Required work: Filter the records below for the word "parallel". Copy each line that holds it.

Recorded data:

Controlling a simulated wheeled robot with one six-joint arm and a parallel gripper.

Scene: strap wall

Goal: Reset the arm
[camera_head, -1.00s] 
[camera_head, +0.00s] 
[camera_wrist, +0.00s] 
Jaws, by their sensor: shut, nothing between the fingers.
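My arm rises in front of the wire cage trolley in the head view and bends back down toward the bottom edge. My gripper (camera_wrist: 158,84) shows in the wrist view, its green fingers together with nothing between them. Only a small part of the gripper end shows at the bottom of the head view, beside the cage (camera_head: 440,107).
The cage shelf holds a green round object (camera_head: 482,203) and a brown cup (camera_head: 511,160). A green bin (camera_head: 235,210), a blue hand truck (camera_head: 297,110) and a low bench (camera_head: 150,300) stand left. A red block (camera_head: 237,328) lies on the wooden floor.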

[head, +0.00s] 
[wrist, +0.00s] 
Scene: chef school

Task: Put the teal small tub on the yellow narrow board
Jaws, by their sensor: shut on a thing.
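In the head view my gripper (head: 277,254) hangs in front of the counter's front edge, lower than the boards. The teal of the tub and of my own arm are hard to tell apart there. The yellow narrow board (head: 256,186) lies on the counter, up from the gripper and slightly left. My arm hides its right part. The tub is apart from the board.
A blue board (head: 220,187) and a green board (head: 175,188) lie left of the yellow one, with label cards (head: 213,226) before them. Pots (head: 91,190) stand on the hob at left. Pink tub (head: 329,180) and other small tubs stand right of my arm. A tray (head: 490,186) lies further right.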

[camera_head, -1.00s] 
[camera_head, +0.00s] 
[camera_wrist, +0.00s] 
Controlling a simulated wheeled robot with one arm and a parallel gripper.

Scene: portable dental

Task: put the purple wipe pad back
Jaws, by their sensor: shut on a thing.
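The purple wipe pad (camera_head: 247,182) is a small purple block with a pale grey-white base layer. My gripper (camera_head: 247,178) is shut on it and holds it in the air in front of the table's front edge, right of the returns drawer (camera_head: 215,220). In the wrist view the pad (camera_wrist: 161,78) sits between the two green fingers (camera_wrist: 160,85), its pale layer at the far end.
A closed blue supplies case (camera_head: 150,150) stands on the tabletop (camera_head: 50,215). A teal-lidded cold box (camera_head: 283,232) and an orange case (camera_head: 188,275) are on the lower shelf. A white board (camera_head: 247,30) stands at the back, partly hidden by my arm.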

Task solution:
Controlling a simulated wheeled robot with one six-joint arm and a parallel gripper.
Controlling a simulated wheeled robot with one arm and a parallel gripper.

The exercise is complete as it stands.